-- begin --

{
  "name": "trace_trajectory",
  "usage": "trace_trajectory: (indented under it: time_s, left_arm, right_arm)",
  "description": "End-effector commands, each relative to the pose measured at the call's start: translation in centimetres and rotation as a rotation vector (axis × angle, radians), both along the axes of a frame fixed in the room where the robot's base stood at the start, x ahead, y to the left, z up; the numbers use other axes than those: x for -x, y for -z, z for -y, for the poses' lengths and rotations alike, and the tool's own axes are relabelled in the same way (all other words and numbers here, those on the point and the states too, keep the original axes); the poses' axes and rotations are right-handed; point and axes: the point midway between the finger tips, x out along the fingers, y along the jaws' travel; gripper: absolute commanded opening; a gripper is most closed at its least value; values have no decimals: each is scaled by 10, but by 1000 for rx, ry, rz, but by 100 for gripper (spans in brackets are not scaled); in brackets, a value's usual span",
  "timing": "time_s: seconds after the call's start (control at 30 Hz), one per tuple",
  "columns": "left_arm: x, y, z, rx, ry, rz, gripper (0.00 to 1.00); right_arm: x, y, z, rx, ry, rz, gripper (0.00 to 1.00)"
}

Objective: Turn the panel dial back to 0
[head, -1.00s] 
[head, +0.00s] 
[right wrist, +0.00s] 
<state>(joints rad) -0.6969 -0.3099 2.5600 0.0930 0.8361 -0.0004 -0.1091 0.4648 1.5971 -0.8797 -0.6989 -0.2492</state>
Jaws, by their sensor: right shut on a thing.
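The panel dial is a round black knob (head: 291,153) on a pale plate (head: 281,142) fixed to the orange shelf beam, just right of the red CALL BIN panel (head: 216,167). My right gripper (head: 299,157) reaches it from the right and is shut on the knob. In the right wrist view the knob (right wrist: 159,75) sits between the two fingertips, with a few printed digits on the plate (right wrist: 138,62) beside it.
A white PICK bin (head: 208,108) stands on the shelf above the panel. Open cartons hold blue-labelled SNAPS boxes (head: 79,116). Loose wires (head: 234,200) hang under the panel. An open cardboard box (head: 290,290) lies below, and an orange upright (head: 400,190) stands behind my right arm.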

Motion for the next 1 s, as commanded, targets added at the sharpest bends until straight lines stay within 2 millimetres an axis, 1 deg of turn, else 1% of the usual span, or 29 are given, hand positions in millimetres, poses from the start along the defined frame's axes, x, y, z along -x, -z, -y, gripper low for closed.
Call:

-- end --

What the task requires>
Copy every line exactly. Leave nothing out.

Exercise output>
{
  "name": "trace_trajectory",
  "usage": "trace_trajectory: (indented under it: time_s, left_arm, right_arm)",
  "description": "End-effector commands, each relative to the pose measured at the call's start: translation in centimetres and rotation as a rotation vector (axis × angle, radians), both along the axes of a frame fixed in the room where the robot's base stood at the start, x ahead, y to the left, z up; the numbers use other axes than those: x for -x, y for -z, z for -y, for the poses' lengths and rotations alike, and the tool's own axes are relabelled in the same way (all other words and numbers here, those on the point and the states too, keep the original axes); the poses' axes and rotations are right-handed; point and axes: the point midway between the finger tips, x out along the fingers, y along the jaws' travel; gripper: absolute commanded opening; a gripper is most closed at its least value; values have no decimals: each is scaled by 10, but by 1000 for rx, ry, rz, but by 100 for gripper (spans in brackets are not scaled); in brackets, a value's usual span",
  "timing": "time_s: seconds after the call's start (control at 30 Hz), one per tuple",
  "columns": "left_arm: x, y, z, rx, ry, rz, gripper (0.00 to 1.00); right_arm: x, y, z, rx, ry, rz, gripper (0.00 to 1.00)"
}

Objective: Turn the panel dial back to 0
[head, -1.00s] 
[head, +0.00s] 
[right wrist, +0.00s] 
<state>(joints rad) -0.6969 -0.3099 2.5600 0.0930 0.8361 -0.0004 -0.1091 0.4648 1.5971 -0.8797 -0.6989 -0.2492</state>
Jaws, by their sensor: right shut on a thing.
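The panel dial is a round black knob (head: 291,153) on a pale plate (head: 281,142) fixed to the orange shelf beam, just right of the red CALL BIN panel (head: 216,167). My right gripper (head: 299,157) reaches it from the right and is shut on the knob. In the right wrist view the knob (right wrist: 159,75) sits between the two fingertips, with a few printed digits on the plate (right wrist: 138,62) beside it.
A white PICK bin (head: 208,108) stands on the shelf above the panel. Open cartons hold blue-labelled SNAPS boxes (head: 79,116). Loose wires (head: 234,200) hang under the panel. An open cardboard box (head: 290,290) lies below, and an orange upright (head: 400,190) stands behind my right arm.

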Motion for the next 1 s, as commanded, targets added at the sharpest bends until straight lines stay within 2 millimetres an axis, 1 deg of turn, else 1% of the usual span, or 29 are given, hand positions in millimetres, poses from the start along the defined frame's axes, x, y, z along -x, -z, -y, gripper low for closed.
Call:

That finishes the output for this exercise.